■ Aim of the task ■
Extract the lines between the ones holding "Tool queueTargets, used" and "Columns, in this", inclusive, exactly as written and nothing more.

++++ Material for the task

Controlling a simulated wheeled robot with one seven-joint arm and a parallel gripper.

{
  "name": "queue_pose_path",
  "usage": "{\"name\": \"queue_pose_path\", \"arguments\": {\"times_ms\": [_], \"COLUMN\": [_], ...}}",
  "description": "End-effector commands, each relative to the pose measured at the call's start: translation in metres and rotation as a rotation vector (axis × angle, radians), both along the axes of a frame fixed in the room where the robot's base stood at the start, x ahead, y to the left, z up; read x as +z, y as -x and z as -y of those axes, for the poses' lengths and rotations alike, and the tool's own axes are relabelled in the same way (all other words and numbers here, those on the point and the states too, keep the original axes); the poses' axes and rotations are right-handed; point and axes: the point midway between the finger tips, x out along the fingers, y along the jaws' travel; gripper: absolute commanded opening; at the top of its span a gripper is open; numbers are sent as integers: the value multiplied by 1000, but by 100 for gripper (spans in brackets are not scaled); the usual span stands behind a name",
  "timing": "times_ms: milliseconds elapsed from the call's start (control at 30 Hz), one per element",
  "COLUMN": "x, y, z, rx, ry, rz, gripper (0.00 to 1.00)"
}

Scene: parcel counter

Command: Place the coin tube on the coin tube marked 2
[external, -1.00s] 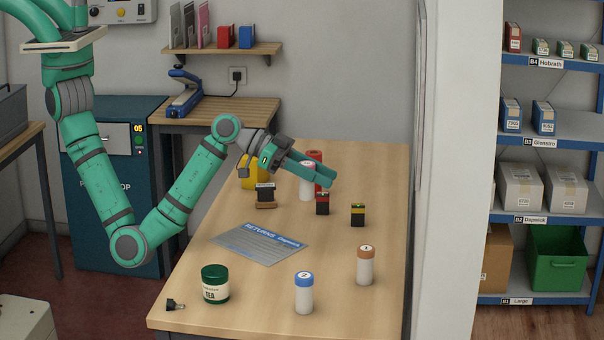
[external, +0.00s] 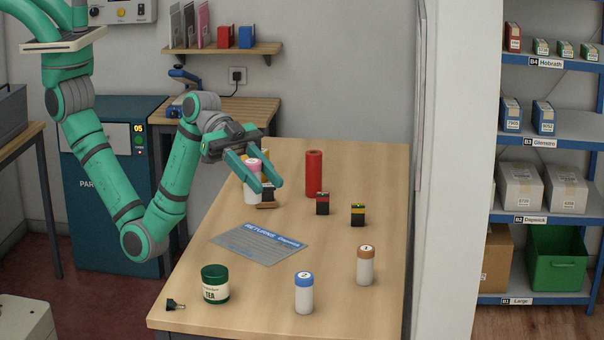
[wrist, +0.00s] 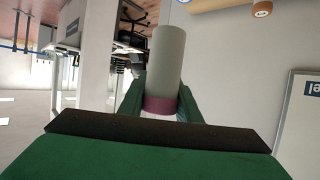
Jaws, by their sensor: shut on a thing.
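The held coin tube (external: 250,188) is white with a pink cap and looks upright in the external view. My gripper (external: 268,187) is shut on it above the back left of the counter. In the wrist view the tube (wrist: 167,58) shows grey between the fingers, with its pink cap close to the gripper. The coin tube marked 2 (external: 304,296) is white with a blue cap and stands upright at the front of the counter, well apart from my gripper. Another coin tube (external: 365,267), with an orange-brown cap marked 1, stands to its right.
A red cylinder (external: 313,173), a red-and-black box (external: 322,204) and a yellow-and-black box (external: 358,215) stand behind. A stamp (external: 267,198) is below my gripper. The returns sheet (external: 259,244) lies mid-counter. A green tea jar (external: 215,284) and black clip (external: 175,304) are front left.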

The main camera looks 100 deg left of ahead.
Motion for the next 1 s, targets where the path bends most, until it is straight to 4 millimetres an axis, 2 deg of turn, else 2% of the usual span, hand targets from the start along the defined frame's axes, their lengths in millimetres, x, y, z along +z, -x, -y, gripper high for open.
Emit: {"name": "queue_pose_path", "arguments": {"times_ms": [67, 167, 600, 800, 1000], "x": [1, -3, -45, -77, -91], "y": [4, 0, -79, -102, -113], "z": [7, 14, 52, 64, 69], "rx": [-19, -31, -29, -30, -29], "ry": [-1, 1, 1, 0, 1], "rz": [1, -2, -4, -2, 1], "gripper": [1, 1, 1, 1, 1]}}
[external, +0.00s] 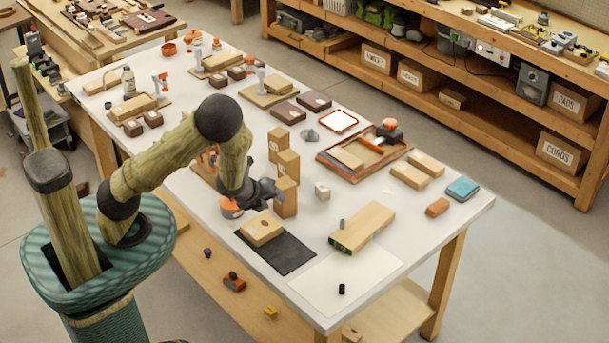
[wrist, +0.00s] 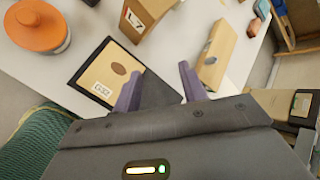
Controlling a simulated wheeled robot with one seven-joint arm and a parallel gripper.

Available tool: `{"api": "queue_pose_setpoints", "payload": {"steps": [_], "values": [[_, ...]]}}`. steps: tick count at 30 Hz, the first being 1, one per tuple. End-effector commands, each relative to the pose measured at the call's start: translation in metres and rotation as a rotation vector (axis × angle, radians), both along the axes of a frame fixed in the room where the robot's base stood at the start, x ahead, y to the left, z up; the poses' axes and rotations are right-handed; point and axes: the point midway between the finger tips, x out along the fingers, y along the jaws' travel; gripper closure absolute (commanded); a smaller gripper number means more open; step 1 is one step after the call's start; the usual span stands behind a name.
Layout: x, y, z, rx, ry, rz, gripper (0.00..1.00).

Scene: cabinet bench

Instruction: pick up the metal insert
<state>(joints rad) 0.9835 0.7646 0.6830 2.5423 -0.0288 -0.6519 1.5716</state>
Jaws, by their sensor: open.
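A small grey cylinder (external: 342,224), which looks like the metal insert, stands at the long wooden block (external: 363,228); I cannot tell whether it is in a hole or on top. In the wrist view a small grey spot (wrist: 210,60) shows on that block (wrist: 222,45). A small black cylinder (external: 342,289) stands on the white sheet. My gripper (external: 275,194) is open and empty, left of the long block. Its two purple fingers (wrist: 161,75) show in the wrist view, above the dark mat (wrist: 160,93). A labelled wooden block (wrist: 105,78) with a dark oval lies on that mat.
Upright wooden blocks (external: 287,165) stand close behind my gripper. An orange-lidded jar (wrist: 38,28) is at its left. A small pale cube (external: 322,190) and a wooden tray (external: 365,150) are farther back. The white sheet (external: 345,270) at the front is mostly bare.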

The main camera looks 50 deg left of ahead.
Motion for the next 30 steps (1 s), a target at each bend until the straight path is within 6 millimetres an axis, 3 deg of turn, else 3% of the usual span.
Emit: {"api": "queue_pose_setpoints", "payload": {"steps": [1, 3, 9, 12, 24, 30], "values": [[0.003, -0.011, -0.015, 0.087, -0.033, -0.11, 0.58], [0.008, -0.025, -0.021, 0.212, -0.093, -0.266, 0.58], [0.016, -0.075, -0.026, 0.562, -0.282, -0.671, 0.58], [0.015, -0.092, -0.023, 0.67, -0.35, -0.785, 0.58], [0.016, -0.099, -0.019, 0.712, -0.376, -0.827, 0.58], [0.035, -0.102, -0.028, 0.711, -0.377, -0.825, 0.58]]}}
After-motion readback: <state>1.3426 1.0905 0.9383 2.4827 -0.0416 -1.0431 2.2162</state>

++++++++
++++ Material for the task

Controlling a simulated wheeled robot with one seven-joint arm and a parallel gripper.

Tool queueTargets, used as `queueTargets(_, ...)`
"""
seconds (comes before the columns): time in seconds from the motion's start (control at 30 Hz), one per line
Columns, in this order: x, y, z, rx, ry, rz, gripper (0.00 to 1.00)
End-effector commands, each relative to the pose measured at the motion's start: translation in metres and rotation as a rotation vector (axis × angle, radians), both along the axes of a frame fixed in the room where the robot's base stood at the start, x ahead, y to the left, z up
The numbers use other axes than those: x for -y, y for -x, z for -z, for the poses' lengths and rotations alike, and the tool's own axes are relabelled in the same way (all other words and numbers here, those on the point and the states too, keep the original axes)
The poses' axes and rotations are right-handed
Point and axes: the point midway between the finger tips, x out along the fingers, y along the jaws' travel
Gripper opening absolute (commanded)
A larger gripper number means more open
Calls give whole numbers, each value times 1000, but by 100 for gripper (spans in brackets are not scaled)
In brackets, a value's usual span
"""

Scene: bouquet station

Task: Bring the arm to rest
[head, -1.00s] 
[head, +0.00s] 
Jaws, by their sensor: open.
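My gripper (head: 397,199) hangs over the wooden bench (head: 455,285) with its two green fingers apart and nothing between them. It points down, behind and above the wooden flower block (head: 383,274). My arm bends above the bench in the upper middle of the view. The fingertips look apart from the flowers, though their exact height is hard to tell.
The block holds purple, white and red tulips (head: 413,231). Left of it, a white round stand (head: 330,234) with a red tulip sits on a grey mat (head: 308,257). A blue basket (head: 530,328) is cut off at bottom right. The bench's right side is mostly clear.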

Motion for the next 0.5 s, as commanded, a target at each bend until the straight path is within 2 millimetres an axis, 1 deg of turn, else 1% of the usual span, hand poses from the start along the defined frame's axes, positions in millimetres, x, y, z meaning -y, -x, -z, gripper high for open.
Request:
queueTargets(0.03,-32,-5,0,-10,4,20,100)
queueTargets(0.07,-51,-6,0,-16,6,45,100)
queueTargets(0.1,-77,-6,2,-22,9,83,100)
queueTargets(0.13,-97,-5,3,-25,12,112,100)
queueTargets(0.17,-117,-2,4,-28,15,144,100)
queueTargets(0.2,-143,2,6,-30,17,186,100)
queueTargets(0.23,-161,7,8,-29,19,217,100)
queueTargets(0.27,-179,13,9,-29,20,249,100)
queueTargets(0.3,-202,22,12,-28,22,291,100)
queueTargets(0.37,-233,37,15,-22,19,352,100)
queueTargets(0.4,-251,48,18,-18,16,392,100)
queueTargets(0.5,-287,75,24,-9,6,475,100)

++++++++
++++ Material for the task

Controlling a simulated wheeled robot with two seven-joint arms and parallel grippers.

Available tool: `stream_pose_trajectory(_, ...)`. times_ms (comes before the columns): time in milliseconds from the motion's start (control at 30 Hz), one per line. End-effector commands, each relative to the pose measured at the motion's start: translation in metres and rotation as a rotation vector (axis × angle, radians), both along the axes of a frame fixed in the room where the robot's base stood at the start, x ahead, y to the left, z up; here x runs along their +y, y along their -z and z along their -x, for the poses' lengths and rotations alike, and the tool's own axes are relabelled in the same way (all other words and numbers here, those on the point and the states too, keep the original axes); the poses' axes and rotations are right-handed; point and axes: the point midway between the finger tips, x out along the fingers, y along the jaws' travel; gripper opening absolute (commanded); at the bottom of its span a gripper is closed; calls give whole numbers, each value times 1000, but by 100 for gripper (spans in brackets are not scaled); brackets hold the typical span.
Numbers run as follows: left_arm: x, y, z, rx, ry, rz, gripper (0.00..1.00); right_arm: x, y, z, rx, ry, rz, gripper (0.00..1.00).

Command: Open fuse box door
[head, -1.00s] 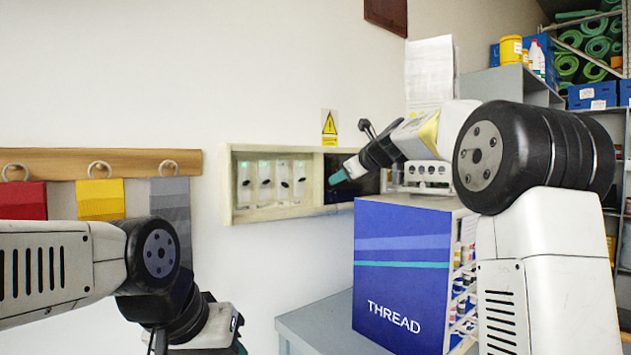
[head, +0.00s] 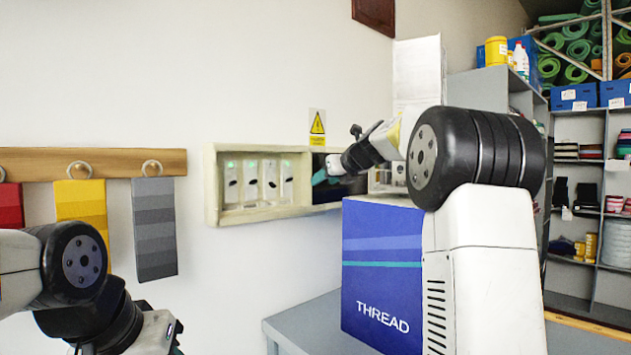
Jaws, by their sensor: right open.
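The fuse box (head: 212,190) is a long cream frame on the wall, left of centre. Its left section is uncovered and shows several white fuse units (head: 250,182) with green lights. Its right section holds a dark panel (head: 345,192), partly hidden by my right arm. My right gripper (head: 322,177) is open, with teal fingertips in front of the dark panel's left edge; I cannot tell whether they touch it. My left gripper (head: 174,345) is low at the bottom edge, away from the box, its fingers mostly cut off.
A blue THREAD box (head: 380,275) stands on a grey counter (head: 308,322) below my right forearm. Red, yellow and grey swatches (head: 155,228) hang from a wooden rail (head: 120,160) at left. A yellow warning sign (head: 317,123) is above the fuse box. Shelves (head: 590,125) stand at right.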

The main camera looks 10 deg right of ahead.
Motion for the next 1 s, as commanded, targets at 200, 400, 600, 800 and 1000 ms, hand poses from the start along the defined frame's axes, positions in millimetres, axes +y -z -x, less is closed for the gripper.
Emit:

++++++++

■ Correct output ■
Tool queueTargets, used as `queueTargets(_, ...)`
"""
seconds (comes before the columns): time in seconds from the motion's start (control at 30 Hz), one per line
Columns, in this order: x, y, z, rx, ry, rz, gripper (0.00 to 1.00)

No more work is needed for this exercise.